Beauty is Tension

Sometime back in the 1990’s, a book was published by the Theatre Communications Guild (I think) that dealt in performance anthropology.  The book chronicled performance traditions from cultures around the world, and one of the ideas the studies explored was the push/pull of balance and tension.  In the body of the actor, the structure needed to create any performance is a dynamic relationship between the body at rest and the body in crisis.  The moment in which crisis/chaos settles into precarious rest is usually the moment of greatest attention and intention, the moment of greatest interest and revelation–beauty–for the audience.

Entropy is ever present.  As I suggested yesterday, beauty is a move toward order.  But always there is an enemy to that order.  Call it what you will, left alone, degeneration occurs.  Chaos ensues.  Messy rooms will not clean themselves, nor will dirty dishes.  Houses will not keep themselves up, and paints will not arrange themselves artfully onto a canvas.   Death is coming, and even as we soar in some artful endeavor, there is that move back toward muck always pulling at our heels.

Beauty depends on tension for its release into the hearts of the perceiver.  Tension is a crucial piece of the context for any aesthetic flash of insight, revelation, or delight.  Tension is the road along which balance must travel, the occasional stops being points of potential greatness and beauty.  Almost as if our very precariousness is the ground from which beauty rises.

Trouble is we don’t like precariousness.  We often run from the tensions suggesting themselves both in everyday and artful life.   But perhaps we should lean into the tensions of our lives, working for that moment in which the force of our spirits suddenly finds the lift in the turbulence, finds the place where opposing forces are forced into harmony for just a bit of what my friend calls “laminar flow.”

Implications…?

3 Replies to “Beauty is Tension”

  1. As I had said being here where God once set his foot is beautyful when I am in pensive moments… then reality sets in and brings me back to the here and now.
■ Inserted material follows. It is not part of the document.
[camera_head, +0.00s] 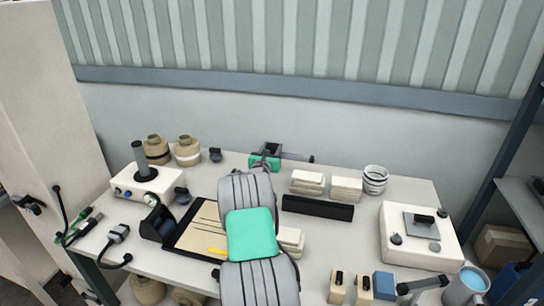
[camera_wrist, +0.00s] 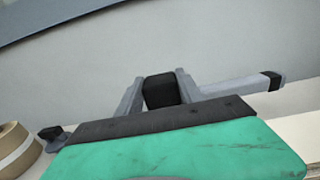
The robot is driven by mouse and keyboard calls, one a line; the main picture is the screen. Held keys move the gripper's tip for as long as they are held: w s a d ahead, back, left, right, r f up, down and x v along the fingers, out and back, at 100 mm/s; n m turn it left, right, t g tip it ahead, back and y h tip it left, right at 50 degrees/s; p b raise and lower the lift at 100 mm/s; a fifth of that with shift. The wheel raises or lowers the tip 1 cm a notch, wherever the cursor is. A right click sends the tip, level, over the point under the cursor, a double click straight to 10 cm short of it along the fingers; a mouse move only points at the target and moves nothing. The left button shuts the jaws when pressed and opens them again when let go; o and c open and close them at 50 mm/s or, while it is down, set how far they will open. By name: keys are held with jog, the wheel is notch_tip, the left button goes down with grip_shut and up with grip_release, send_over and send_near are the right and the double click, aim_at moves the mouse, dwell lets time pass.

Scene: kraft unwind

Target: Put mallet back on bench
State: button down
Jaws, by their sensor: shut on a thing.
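My gripper (camera_head: 271,149) is at the far middle of the white bench (camera_head: 340,240), near the wall. In the wrist view its two grey fingers (camera_wrist: 160,88) are shut on the black block of the mallet (camera_wrist: 161,92). The mallet's grey handle reaches out to the right and ends in a black tip. My arm hides part of the bench middle.
Brown spools (camera_head: 187,151) stand left of my gripper. Stacked pale blocks (camera_head: 346,188), a long black bar (camera_head: 317,208) and white rings (camera_head: 375,179) are to its right. A white device (camera_head: 420,240) stands at right.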

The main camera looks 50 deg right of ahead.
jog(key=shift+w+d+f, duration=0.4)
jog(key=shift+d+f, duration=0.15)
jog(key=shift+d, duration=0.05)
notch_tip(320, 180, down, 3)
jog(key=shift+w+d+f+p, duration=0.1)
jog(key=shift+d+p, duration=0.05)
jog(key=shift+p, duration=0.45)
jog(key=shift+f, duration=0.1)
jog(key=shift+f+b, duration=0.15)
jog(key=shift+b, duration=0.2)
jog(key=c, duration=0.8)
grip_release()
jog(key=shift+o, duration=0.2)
This contrast of realities when I step back and look at it has beauty in it that I often fail to see because I get so wrapped up in daily dramas. Home schooling Matthew, changeing Miranda’s diaper or feeding her or figureing where she just crawled off too!
    Beauty is tension…I think that the tension gets to be overwhelming at times and that makes us overlook the beauty?

  2. Jeff, thanks for your posts on beauty. I ran across them today via Jeffrey Overstreet and read them during lunch. The idea of beauty being order and tension helped me put together some thoughts that I had this morning as I saw over a a formation of over a hundred geese all flying together, constantly shifting and in danger of splitting apart but always coming back together in a slightly new arrangement. I was amazed by God’s design in creating something so simple yet complex, orderly and dynamic, and realizing that it was just one of the countless ways he’s revealed his beauty in the creation.

  3. Yeah, I’ve been reading some insights from Fahreed Zakaria. Without being specific he touches on beauty as order. His insight that democracy and true freedom the true and liberal kind and not the illiberal kind has a specific recipe. Order. Rule of Law, A Humanistic and Liberal Constitution that protects the dignity of the individual. He makes a case that unfettered freedom is ugly and illiberal, (which is why so many “democracies” are failing in many ways) that life by self interest fiat is an ugly thing. It was interesting to see that. Also, I forget, (what’s his face) the guy that wrote “A Year of Living Biblically” The agnostic Jew from NY, the same guy that wrote the know it all book, he spoke eloquently and directly of his experience…one of the things that resonated with him was that by following rules he experienced a far greater freedom than he had normally experienced. He experienced a freedom from choice, a freedom that only by adhering to an order he could have experienced. All clearly very beautiful things. Which brings me to your word of “tension”…the tension between freedom and order and where and how does one find the hole shot, the nuance, be it a specific word choice, a light setting, a brush stroke….how one does exercise great choice in great order with the hopes of enfleshing something beautiful, something good. These thoughts, these words, so tasty.